I enlisted on September, 8, 1937. After a short recruit training session, I was assigned to the 6th Air Base Squadron in the Control Tower. Later in 1938-39 , I attended Photo Tech School at Chanute & Lowry Air Fields.

Upon graduation at Lowry, I went back to the Photo section where I received an Airman 2nd Class Air Mechanic rating then later Buck Sgt on Nov 2, 1940. (I'll bet you never hard of the AM ratings). They were awarded to all grades except M/Sgt for technical skills, mine was for camera maintenance. If I remember correctly the 2nd AM gave me an extra $72.00 dollars per month, the 1st AM was worth $84.00. Although now forgotten, I knew many of the fellows names who went overseas with the 3rd Bomb Wing. I was a control tower operator early in my career and I knew many of the 3rd Attack Group's young Lt.'s and Capt.'s when they were Aerodrome Officer in the tower with me.



Barksdale Field  1938





Composite of a page from The Shreveport Times describing maneuvers of May 1938, in which the coastal defenses of the United States were being tested against attacks by battleships with the use of air power.

Although the P-12 above was no longer assigned to the 20th Pursuit Group at Barksdale, it was still flying when I was in the Control tower in 1937 & 38. This post card picture was taken by John Terry, from whom Paul Weber and I purchased the post card business. It was taken before either Paul and I enlisted. Seems like the P-12's also P6-E's were still flying with the 1st Pursuit Group at Selfridge and when they came to Barksdale they were placed in the transit hangar of Hangar # 9 (The control tower was a temporary shack built on the roof of, hangar # 9 ) At night after all aircraft quit flying, I would go down stairs and do a lot of hangar flying in them. That was probably one of my best memories and thrills as a BAP. I had built models of the P-12 before I came into the service and it has always been one of my favorites.

There is no doubt in my mind that insignia on the A-18 is the 8th Attack Squadron.
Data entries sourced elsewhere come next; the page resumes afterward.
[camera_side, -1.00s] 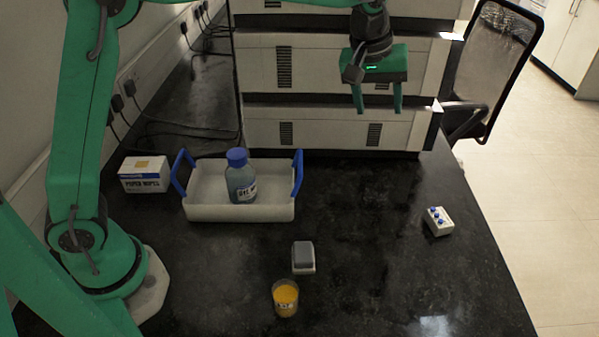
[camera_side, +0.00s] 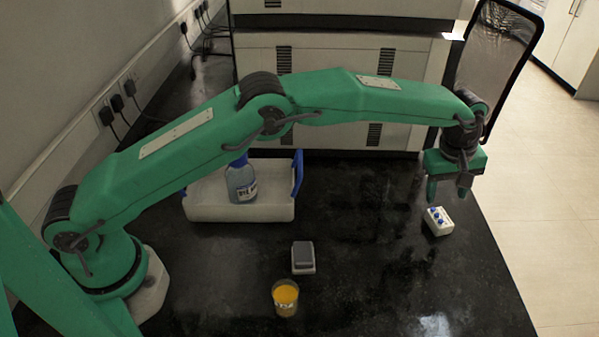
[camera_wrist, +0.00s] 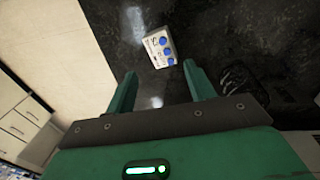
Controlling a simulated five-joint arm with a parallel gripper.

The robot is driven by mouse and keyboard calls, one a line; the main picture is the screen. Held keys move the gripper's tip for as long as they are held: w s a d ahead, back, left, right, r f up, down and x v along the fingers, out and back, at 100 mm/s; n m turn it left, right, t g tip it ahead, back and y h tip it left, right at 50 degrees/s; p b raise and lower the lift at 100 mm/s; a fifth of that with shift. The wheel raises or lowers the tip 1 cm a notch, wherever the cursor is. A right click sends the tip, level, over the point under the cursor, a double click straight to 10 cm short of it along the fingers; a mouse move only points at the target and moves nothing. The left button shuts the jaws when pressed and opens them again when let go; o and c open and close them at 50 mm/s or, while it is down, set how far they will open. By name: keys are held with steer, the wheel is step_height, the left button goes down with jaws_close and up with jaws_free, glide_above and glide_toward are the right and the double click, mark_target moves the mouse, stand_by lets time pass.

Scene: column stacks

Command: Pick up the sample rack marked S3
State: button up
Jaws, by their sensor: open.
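A small white sample rack (camera_side: 438,221) with several blue caps stands on the black bench near its right edge. In the wrist view the rack (camera_wrist: 160,46) lies just ahead of the fingertips, roughly between their lines, with dark marking on its face that is hard to read. My gripper (camera_side: 449,191) is above and slightly behind the rack in the side view, apart from it. In the wrist view my gripper (camera_wrist: 158,72) has its two green fingers spread with nothing between them.
A white tray (camera_side: 215,208) with blue handles holds a blue-capped bottle (camera_side: 241,182). A grey-topped box (camera_side: 303,257) and a beaker of orange liquid (camera_side: 286,297) stand at the front middle. White instrument stacks (camera_side: 340,130) line the back.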

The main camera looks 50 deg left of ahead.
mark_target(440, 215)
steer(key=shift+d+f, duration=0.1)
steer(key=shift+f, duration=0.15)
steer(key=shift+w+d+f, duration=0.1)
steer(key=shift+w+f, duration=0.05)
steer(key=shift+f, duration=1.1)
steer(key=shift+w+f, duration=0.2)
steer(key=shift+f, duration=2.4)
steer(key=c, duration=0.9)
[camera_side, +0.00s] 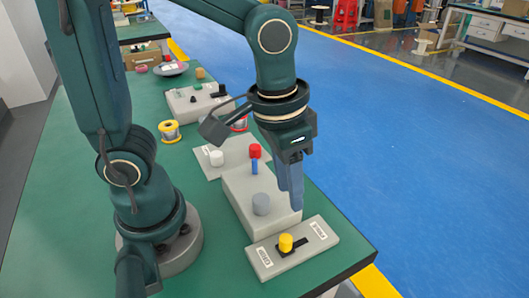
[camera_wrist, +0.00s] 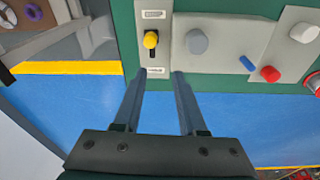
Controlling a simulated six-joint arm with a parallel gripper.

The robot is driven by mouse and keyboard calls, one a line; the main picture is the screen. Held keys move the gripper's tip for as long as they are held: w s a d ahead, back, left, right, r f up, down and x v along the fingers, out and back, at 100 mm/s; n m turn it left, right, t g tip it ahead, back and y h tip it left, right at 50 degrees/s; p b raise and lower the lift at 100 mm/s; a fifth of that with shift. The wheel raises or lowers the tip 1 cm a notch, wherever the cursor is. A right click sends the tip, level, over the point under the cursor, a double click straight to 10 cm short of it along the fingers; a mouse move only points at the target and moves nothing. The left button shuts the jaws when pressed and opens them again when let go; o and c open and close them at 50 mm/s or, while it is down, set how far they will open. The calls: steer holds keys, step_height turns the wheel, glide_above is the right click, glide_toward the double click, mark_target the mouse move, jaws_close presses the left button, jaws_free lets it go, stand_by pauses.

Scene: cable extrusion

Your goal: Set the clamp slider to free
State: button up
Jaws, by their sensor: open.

I remember its shape and believe it had an image of the Liberty bell. At that time the A-18 was assigned to only the 8th Attack Squadron. Some time after the 13th was transferred to Hunter, at least one A-18 bore an Oscar insignia. I just found my personal camera shots of a 13th A-18 accident. I have heard that this aircraft was used to tow targets and later was used for Sub patrol. These shots were made with my personal camera, which was a German 9 X 12 Cm Recomar 33, the Air Corps hadn't provided the photo lab with its basic ground photo equipment yet.






As a photographer I flew a bomb spotting mission with Lt.'s Lowery & Agan in the summer of 1939 . Lt. Agan became a General and Lt. Lowry is listed in some of the 13th's records as having been KIA. Considering the rank difference between a second balloon and a Private, both of these officers were most kind to me.


In 1937 the 6th ABS at Barksdale had a Ford tri motor designated as a C-4, parked in front of Hangar # 9 where I was a control tower operator. It looked exactly as the C-9 of the 90th BS at. Ft Crockett. (Trivia) To the best of my memory the 6th Air Base bird's tail Number was preceded by the letters KF.  It was in this old bird that I took my first GI ride with those who had to get their four hours to obtain their flying pay.

Later I managed to get hops in A-17's, A17A's, B-18's & also the newer B18A. I never could manage a flight in an A-18 which was assigned to the 8th BS. In those days it was an Air Corps policy to buy 13 new types and assign them to one Squadron for operational testing. The A-18's were already in the 8th BS when I arrived at Barksdale in 1937. I may have an in-flight photo of the A-18 taken with my personal camera (if I can find it I will send it).  At Savannah, after the war started they were used to tow targets and for submarine patrol.

In my mind the A-18 was the prettiest of all aircraft in those days.